NATHAN PIERCE COLBURN The name at the head of this sketch is that of a man who has helped in the upbuilding of this state since its infancy, having served as a member in its constitutional convention and having been a prominent member of the legal profession of the state since 1856.

Nathan Pierce Colburn was born at Hebron, New Hampshire, December 22, 1825, the son of Abel Colburn and Deborah Phelps (Colburn). His ancestors on his fathers side were of English descent, and on his mother’s, English and Irish. His maternal grandfather, Samuel Phelps, was one of the first settlers of Hebron, New Hampshire, a soldier in the Revolutionary War, and a skilled worker in wooden ware. Abel Colburn, the father of the subject of this sketch, was a farmer and stone cutter, in moderate financial circumstances.  He was a soldier in the war of 1812. Nathan holds the memory of his mother in final reverence.  She was a woman of strong mental and physical powers, well informed, and reared a family of nine children. She died at the age of ninety-three, retaining her mental faculties to the last.
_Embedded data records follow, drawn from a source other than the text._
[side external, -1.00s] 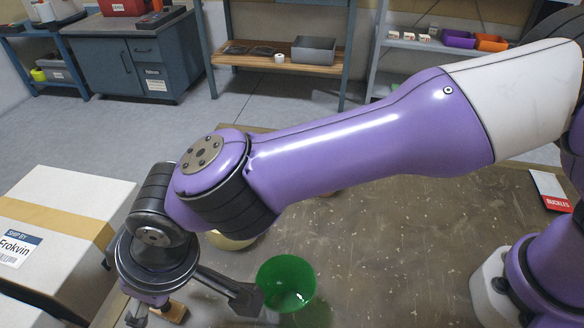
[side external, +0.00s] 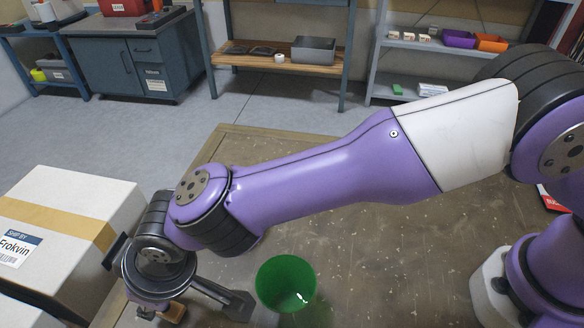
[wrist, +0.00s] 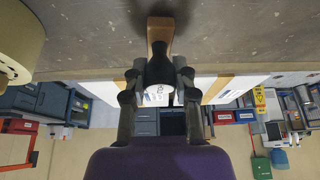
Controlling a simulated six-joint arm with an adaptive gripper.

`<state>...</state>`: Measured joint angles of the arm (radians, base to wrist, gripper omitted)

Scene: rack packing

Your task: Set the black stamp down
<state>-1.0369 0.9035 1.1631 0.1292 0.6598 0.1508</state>
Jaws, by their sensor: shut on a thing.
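The black stamp (wrist: 160,70) is between the two fingers of my gripper (wrist: 160,82) in the wrist view. Its dark body is gripped, and its brown wooden part (wrist: 160,34) points towards the tabletop at the top of that view. A dark patch lies on the tabletop around its far end; I cannot tell whether it touches. In the side view, a bit of the wooden part (side external: 174,313) shows beside my gripper (side external: 158,312) at the bottom edge. My wrist hides most of the stamp there.
A green cup (side external: 286,287) stands on the brown tabletop (side external: 365,255), right of my gripper. A white carton (side external: 75,195) stands at the left. A cream round object (wrist: 18,42) is at the wrist view's left edge. Bare tabletop lies to the cup's right.

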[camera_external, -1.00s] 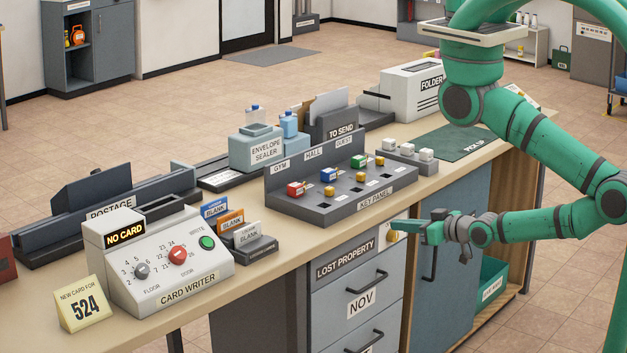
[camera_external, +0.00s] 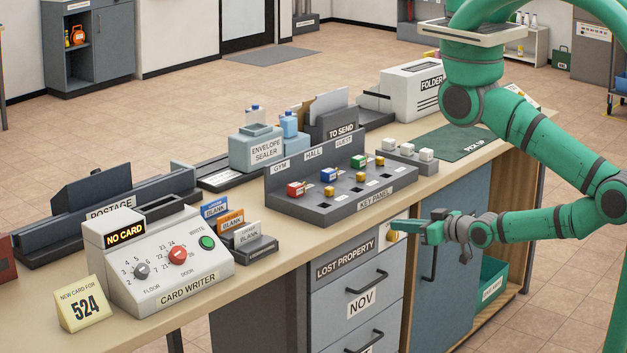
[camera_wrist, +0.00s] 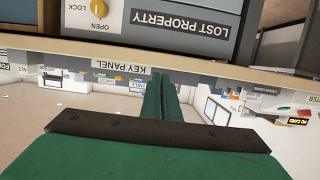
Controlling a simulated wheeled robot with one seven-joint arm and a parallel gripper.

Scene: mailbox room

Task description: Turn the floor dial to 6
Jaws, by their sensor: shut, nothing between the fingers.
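The floor dial (camera_external: 141,271) is a grey knob at the left of the sloped front of the white card writer (camera_external: 170,262), ringed by small numbers. Its exact pointer setting is too small to read. A red door dial (camera_external: 178,255) and a green write button (camera_external: 207,242) sit to its right. The card writer's display reads NO CARD. My gripper (camera_external: 396,226) is shut and empty, far to the right of the dial, in front of the desk edge by the lost property drawer lock. In the wrist view my shut fingers (camera_wrist: 162,97) point toward the desk edge.
A sign reading 524 (camera_external: 84,304) stands left of the card writer. A rack of blank cards (camera_external: 248,240) stands right of it, then the key panel (camera_external: 340,195) with several keys. The lost property drawers (camera_external: 346,262) are below the desktop. The floor in front is clear.

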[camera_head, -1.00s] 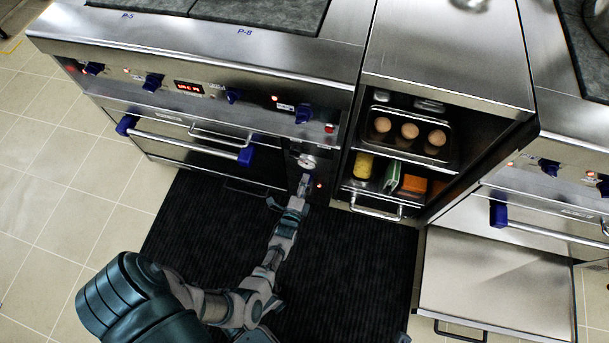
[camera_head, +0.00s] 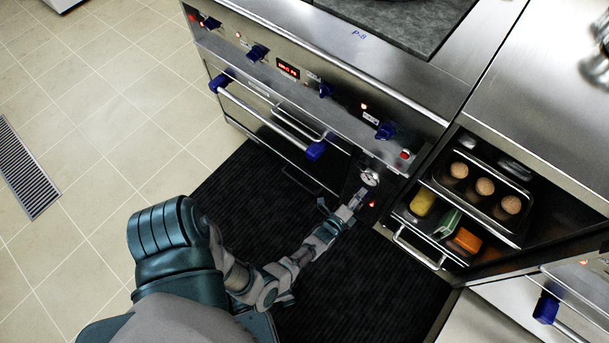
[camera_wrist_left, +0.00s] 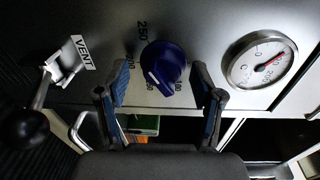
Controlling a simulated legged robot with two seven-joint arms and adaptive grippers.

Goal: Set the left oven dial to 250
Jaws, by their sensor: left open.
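In the left wrist view a blue oven dial (camera_wrist_left: 165,62) sits on the metal panel, with a white pointer mark at its lower left. The printed 250 (camera_wrist_left: 142,31) is above and left of it, and 100 is at its lower right; other numbers are partly hidden. My left gripper (camera_wrist_left: 160,97) is open, with one finger on each side of the dial's lower part; I cannot tell whether they touch it. In the head view this gripper (camera_head: 357,197) is at the panel below a round gauge (camera_head: 369,177), and the dial is not clearly visible there. My right gripper is not in view.
The gauge also shows right of the dial in the wrist view (camera_wrist_left: 262,60), and a VENT lever (camera_wrist_left: 66,60) is at left. An open shelf with food (camera_head: 462,215) stands at right.

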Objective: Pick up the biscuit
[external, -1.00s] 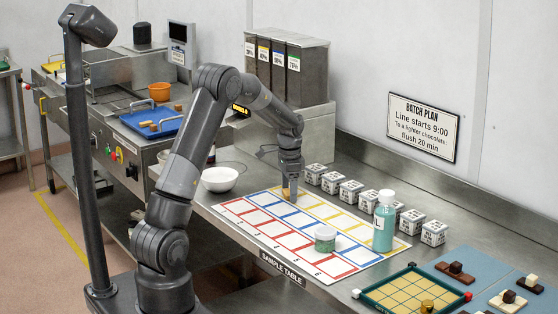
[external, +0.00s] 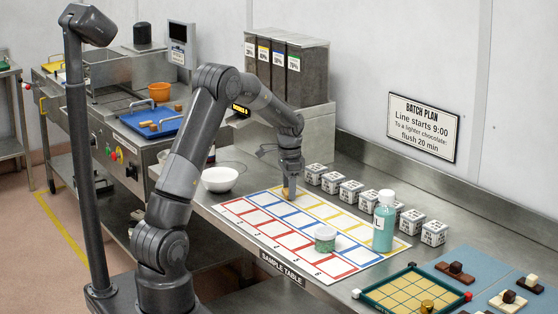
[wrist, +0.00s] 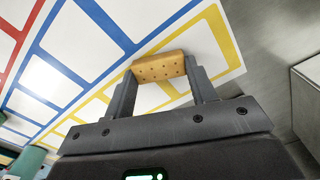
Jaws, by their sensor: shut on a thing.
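The biscuit (wrist: 160,68) is a small golden-brown block with rows of dots. In the wrist view it sits between my two gripper fingers, which touch both its ends. My gripper (wrist: 161,78) is shut on it. In the external view my gripper (external: 289,193) points down over the far left end of the white sheet (external: 268,215) with red, blue and yellow boxes. The biscuit is mostly hidden by the fingers in that view. I cannot tell whether it touches the sheet.
A white bowl (external: 220,179) stands left of the sheet. Several patterned cubes (external: 350,191) line its back edge. A teal bottle (external: 383,228) and a small green-labelled jar (external: 325,239) stand on its right part. A green-edged board (external: 412,291) lies further right.

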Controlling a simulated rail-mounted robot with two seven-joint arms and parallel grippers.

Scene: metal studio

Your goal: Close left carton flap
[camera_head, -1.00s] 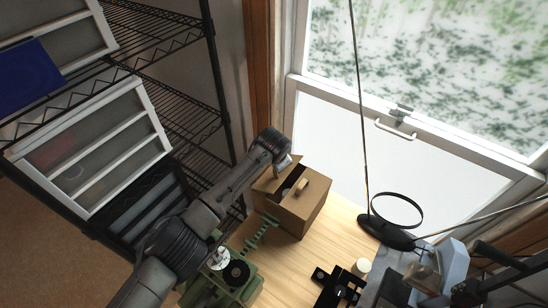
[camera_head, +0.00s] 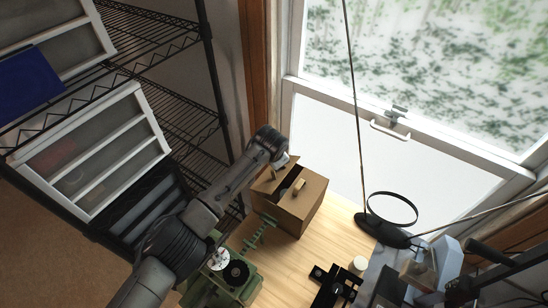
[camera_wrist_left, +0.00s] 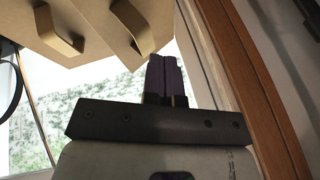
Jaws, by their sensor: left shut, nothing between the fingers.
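The brown carton (camera_head: 306,208) stands on the wooden table below the window. Its left flap (camera_head: 268,185) is tilted up, with a dark gap between it and the other flap. The right flap with a tan handle (camera_head: 299,187) looks nearly flat. My left gripper (camera_head: 287,163) is at the far edge of the left flap, its fingers mostly hidden by the wrist. In the left wrist view the shut, empty fingers (camera_wrist_left: 167,76) point toward the carton's tan panels (camera_wrist_left: 95,30), which carry two strap handles. I cannot tell whether they touch. My right gripper is not in view.
A green machine (camera_head: 232,273) stands close in front of the carton. A ring on a black stand (camera_head: 383,228) and a black microscope-like device (camera_head: 335,288) are to the right. A wire shelf (camera_head: 178,110) is close on the left. Bare table (camera_head: 290,262) lies between.

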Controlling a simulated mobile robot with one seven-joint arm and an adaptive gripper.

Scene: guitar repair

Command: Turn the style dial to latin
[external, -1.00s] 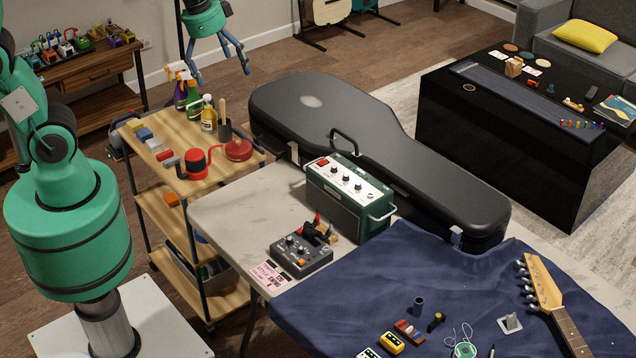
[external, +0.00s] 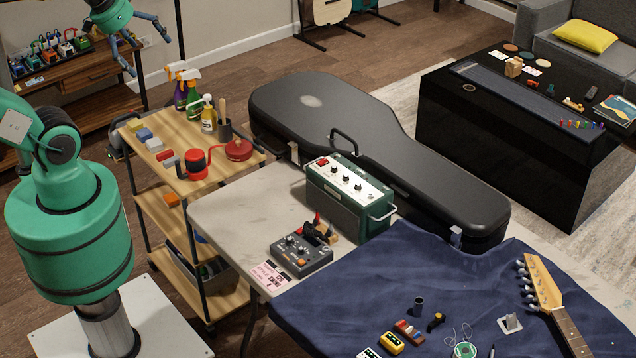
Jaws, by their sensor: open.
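My gripper (external: 150,56) is at the upper left, high up beyond the wooden cart, with its fingers spread and nothing between them. It is far from the table. A grey box with small knobs (external: 300,252) sits on the table's near left part; its dial markings are too small to read. A pink printed card (external: 270,276) lies beside it, its text not clearly legible. A green amplifier (external: 346,200) with several black knobs on its top panel stands behind the box. I cannot tell which knob is the style dial or where it points.
A wooden cart (external: 185,264) with spray bottles and red items stands left of the table. A black guitar case (external: 400,150) lies behind the amplifier. A blue cloth (external: 370,290) with small parts and a guitar neck (external: 543,282) covers the table's right side.
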The subject of this sketch received his early education in the public schools of Hebron, Campton and Plymouth, New Hampshire. He was obliged to discontinue his studies, however, at the age of fourteen. When he was about fifteen he removed with his parents to Quincy, Massachusetts, and at the age of sixteen was apprenticed to learn the cabinet trade at Reading.  He followed this line of business for nearly twelve years, a part of the time working at the bench, and for a time engaged in business for himself. The latter five years of this time he resided at South Reading (now Wakefield), and while there was made justice of the peace and twice elected a member of the board of select men, assessor and overseer of the poor. In the early part of 1854 he was appointed deputy sheriff of Middlesex County, Massachusetts, and held that office until he came West.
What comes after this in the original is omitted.